My mother had died not too long before all this, so occasionally I’d have a sleeping pill. Dropped one at a friend’s house. He was the only one who knew. I told him.
Next thing I know her entire band of friends ostracize me. Gee, wonder how they knew and why he wore such a smug smile.
None of it was that bothersome, but I found the creepy thing to be his malicious enjoyment of it all;even if there had been cause – which there was not – it was sick, hateful, indicative of someone deeply disturbed with a true psychological problem.
Dr.Poo-etry for real.
Doug St. Aubin
A friend, I thought. Borrowed some 1100.00 from me when I was making the grand sum of 7.50/hr.
Desperate need he said.
Lied every time I asked about the repayment. Gave me checks that bounced. Sued him, but he changed banks several times.
Would see him and he’d promise to repay and I’d just look at him and think, why the hell is he talking.
Liar, and thief. Still not paid back.
Ex-wife stole musical line for a song she did, besides her slanders.

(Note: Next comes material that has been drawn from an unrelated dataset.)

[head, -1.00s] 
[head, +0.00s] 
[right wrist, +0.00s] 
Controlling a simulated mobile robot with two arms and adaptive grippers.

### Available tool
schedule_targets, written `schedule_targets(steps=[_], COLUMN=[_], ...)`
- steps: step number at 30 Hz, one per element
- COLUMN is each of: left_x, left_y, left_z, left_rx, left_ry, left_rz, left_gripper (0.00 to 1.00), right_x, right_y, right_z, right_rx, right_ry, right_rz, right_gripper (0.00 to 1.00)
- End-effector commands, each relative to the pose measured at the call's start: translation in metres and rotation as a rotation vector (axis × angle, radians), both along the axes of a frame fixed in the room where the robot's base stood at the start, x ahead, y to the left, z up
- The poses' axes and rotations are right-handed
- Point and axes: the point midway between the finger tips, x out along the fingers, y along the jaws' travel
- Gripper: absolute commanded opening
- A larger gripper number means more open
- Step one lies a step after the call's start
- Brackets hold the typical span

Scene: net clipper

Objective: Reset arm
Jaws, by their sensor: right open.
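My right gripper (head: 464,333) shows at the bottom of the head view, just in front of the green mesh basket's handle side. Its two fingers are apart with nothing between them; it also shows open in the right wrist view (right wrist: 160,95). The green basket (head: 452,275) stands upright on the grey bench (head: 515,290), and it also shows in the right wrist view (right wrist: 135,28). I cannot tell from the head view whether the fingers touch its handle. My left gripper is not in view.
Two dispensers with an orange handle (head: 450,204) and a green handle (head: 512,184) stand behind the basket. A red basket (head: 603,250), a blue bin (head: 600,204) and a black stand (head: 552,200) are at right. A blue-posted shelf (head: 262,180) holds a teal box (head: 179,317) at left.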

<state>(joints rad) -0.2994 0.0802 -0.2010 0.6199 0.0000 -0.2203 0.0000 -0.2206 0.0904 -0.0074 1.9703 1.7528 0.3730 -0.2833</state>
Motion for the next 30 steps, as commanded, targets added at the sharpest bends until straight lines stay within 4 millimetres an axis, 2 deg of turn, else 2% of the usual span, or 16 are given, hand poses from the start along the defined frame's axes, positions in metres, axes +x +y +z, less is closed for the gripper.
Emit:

Ex-girlfriend stole cash, bounced checks, had bundle of poems stuffed in her luggage when leaving, etc etc.
Spoke of “convocation of morons” to Wiseman one night – line and title from a prose poems I’d written and copywritten years before..just to see… and sure as chit, next week he’s using it in a song
though he did have the presence of mind to be embarrassed when I confronted him though he hated being caught out, promised to remove it. No word about the outright theft though.